Looking at the data

Naive Bayes

Naive Bayes Classification

Naive Bayes — the simplest probabilistic classifier. Apply Bayes’ rule:

P(y \mid \mathbf{x}) \propto P(y) \prod_i P(x_i \mid y).

The “naive” part is the assumption that features are conditionally independent given the class. Wrong in general — pixels of an image are obviously correlated — but the model is fast, requires little data, and is a useful starting point.

This deck applies it to MNIST digit classification with binarized pixels.

Setup + binary MNIST

Binarize pixels so each pixel can be modeled as a Bernoulli random variable conditioned on the digit class.

%matplotlib inline
from d2l import mxnet as d2l
import math
from mxnet import gluon, np, npx
npx.set_np()
d2l.use_svg_display()

Inspect the binarized digits before fitting: the class templates are recognizable, but neighboring pixels are clearly dependent.

def transform(data, label):
    return np.floor(data.astype('float32') / 128).squeeze(axis=-1), label

# In Gluon 2.0, `transform=` on the dataset constructor was deprecated in favor
# of `dataset.transform(...)` so that transforms compose cleanly with DataLoader.
mnist_train = gluon.data.vision.MNIST(train=True).transform(transform)
mnist_test = gluon.data.vision.MNIST(train=False).transform(transform)

image, label = mnist_train[2]
image.shape, label

image.shape, image.dtype

Per-class pixel statistics

For each class y and pixel i, estimate P(x_i = 1 \mid y) from the training set. With Laplace smoothing to avoid zeros:

label, type(label), label.dtype

images, labels = mnist_train[10:38]
images.shape, labels.shape

d2l.show_images(images, 2, 9);

Training: just count

Training is counting, not gradient descent: estimate class priors and per-pixel likelihoods directly from the labeled examples.

X, Y = mnist_train[:]  # All training examples

n_y = np.zeros((10))
for y in range(10):
    n_y[y] = (Y == y).sum()
P_y = n_y / n_y.sum()
P_y

n_x = np.zeros((10, 28, 28))
for y in range(10):
    n_x[y] = np.array(X.asnumpy()[Y.asnumpy() == y].sum(axis=0))
P_xy = (n_x + 1) / (n_y + 2).reshape(10, 1, 1)

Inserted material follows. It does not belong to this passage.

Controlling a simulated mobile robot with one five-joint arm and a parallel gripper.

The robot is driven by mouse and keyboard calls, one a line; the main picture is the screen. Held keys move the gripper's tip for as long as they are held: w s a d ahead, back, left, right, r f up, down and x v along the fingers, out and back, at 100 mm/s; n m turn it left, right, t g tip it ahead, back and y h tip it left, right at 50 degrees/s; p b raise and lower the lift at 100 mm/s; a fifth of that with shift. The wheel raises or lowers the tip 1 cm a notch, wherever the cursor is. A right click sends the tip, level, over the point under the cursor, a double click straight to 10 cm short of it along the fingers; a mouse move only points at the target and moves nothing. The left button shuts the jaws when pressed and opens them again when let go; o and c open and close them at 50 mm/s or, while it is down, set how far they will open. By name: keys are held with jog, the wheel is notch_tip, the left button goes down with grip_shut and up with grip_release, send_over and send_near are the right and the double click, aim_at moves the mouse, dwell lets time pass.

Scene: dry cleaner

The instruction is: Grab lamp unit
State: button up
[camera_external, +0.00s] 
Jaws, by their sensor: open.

d2l.show_images(P_xy, 2, 5);

Training (cont.)

Training stores only class priors and per-class pixel probabilities; prediction multiplies those likelihood terms, usually in log-space.

def bayes_pred(x):
    x = np.expand_dims(x, axis=0)  # (28, 28) -> (1, 28, 28)
    p_xy = P_xy * x + (1 - P_xy)*(1 - x)
    p_xy = p_xy.reshape(10, -1).prod(axis=1)  # p(x|y)
    return np.array(p_xy) * P_y

image, label = mnist_test[0]
bayes_pred(image)

a = 0.1
print('underflow:', a**784)
print('logarithm is normal:', 784*math.log(a))

Predicting in log-space

Sums of logs instead of products of probabilities — avoids underflow:

log_P_xy = np.log(P_xy)
log_P_xy_neg = np.log(1 - P_xy)
log_P_y = np.log(P_y)

def bayes_pred_stable(x):
    x = np.expand_dims(x, axis=0)  # (28, 28) -> (1, 28, 28)
    p_xy = log_P_xy * x + log_P_xy_neg * (1 - x)
    p_xy = p_xy.reshape(10, -1).sum(axis=1)  # p(x|y)
    return p_xy + log_P_y

py = bayes_pred_stable(image)
py

# Convert label which is a scalar tensor of int32 dtype to a Python scalar
# integer for comparison
py.argmax(axis=0) == int(label)

Evaluating

The accuracy is useful mostly as a sanity check: on images, the conditional-independence assumption leaves visible performance on the table.

def predict(X):
    return [bayes_pred_stable(x).argmax(axis=0).astype(np.int32) for x in X]

X, y = mnist_test[:18]
preds = predict(X)
d2l.show_images(X, 2, 9, titles=[str(d) for d in preds]);

X, y = mnist_test[:]
preds = np.array(predict(X), dtype=np.int32)
float((preds == y).sum()) / len(y)  # Validation accuracy

Recap

• Bayes rule + conditional independence = naive Bayes.
• Training is one pass over the data — count and smooth.
• Surprisingly competitive baseline for text classification (sparse features, large vocab).
• Bad on images (independence is too wrong) — but a great teaching example for Bayesian classification.